◆ GIVEN PROBLEM ◆
Leave out the pictures, and retype only the lines from the beginning of the material through the line that contains "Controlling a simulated", including both.

+++++

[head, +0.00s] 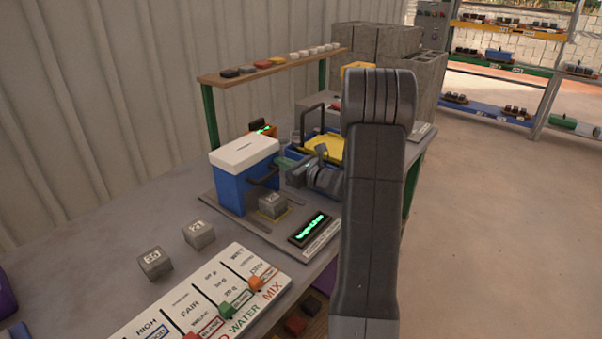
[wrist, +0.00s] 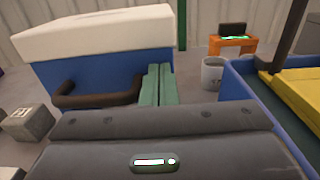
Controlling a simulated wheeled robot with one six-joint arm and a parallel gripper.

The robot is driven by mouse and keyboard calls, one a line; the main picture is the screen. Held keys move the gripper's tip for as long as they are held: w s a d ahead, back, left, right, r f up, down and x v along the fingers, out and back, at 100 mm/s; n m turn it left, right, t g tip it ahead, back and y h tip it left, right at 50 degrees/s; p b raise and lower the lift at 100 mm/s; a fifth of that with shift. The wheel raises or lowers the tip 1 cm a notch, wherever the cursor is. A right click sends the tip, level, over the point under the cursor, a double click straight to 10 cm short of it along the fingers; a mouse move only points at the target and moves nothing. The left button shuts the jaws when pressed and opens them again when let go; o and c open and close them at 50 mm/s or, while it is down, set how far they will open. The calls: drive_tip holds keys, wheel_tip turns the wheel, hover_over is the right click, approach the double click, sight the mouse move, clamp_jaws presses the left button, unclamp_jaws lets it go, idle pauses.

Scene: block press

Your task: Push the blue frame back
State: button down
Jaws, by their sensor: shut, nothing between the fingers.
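The blue frame (head: 240,185) with a white top stands on a grey base plate on the table; it also shows in the wrist view (wrist: 65,80). A dark handle (wrist: 100,92) sticks out of its front. My gripper (head: 284,162), with green fingers, is at the right of the frame, beside the handle. In the wrist view the fingers (wrist: 158,72) are shut together, with nothing between them, and their tips reach close to the frame's right end. I cannot tell whether they touch it. A grey block (head: 272,205) sits in front of the frame, within a yellow outline.
A dark display (head: 311,230) with green text is at the plate's front right. Two grey blocks (head: 155,263) (head: 199,235) lie on the table at left. A blue tray (wrist: 262,95) with a yellow inside is right of my gripper. A labelled board (head: 205,298) lies in front.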

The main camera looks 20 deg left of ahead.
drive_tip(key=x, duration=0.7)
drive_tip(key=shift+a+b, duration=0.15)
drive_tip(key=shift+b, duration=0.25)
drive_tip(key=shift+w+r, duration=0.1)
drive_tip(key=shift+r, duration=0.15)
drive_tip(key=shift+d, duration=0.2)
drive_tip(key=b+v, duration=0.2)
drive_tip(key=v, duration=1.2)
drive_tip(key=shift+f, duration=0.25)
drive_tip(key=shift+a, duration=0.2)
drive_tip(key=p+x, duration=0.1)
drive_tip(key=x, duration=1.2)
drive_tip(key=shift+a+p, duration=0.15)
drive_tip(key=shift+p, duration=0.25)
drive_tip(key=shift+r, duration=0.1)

+++++

◆ WRITTEN RESPONSE ◆
[head, +0.00s] 
[wrist, +0.00s] 
Controlling a simulated wheeled robot with one six-joint arm and a parallel gripper.

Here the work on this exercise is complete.